**Written instruction**:
In the data that follows, count every line holding the string "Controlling" and give the count alone.

**Material for this exercise**:
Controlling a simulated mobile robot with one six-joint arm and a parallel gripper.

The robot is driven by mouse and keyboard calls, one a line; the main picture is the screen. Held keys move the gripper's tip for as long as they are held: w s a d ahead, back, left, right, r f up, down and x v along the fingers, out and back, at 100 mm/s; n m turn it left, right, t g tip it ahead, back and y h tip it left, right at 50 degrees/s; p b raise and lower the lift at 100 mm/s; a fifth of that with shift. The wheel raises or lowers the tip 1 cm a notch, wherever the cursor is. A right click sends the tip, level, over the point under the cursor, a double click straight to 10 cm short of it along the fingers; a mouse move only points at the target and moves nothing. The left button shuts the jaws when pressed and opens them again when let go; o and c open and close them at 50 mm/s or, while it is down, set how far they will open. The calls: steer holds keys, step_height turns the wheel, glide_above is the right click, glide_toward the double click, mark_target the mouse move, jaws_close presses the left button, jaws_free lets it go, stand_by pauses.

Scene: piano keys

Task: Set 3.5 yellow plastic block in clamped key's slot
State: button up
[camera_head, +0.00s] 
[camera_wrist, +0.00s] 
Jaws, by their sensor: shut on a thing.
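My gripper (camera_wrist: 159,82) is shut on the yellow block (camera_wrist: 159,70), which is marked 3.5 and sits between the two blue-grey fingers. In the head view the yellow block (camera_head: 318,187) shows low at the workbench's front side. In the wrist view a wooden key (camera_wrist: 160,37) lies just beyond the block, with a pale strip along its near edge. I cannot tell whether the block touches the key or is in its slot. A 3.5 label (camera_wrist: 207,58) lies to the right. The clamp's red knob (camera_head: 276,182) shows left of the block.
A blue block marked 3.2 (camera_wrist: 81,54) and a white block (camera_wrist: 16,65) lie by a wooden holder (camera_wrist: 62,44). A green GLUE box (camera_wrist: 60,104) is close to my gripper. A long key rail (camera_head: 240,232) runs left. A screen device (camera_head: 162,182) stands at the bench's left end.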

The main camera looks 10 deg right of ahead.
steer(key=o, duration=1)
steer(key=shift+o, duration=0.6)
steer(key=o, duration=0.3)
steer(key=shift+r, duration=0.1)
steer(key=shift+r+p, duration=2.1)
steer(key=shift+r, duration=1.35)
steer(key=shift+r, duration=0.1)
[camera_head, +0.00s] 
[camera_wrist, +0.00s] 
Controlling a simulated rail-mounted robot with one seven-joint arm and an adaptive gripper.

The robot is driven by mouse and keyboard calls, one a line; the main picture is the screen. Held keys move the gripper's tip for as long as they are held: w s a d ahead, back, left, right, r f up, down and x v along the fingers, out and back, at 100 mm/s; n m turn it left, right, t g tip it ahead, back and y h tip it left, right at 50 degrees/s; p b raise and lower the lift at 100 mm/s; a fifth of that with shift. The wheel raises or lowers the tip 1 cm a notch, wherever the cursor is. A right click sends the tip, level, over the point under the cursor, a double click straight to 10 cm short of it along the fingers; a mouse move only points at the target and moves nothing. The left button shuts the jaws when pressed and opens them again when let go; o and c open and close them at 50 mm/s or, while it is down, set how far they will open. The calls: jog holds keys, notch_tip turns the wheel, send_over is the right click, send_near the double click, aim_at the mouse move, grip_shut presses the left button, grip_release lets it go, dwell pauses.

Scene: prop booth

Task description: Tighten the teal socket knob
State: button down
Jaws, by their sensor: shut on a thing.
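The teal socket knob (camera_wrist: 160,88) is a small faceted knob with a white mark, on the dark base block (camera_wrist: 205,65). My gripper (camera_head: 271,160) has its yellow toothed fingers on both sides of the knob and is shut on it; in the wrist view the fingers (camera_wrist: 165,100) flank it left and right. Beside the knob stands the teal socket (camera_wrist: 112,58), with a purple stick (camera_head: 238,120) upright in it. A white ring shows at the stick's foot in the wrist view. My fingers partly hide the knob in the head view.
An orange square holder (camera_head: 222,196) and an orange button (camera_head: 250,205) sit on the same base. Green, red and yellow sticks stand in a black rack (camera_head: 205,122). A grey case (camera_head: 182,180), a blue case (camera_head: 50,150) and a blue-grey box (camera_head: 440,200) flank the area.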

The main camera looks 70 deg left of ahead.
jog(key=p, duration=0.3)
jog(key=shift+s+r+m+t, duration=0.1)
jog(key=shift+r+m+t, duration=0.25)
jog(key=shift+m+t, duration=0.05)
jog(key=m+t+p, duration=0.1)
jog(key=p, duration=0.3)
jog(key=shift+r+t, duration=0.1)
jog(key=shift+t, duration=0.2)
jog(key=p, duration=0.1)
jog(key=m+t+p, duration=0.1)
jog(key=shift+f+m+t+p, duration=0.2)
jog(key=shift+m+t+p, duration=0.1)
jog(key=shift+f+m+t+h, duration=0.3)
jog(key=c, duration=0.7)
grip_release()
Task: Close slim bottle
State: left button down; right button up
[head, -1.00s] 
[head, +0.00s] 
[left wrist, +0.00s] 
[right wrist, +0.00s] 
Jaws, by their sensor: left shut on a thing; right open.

**Output below**:
2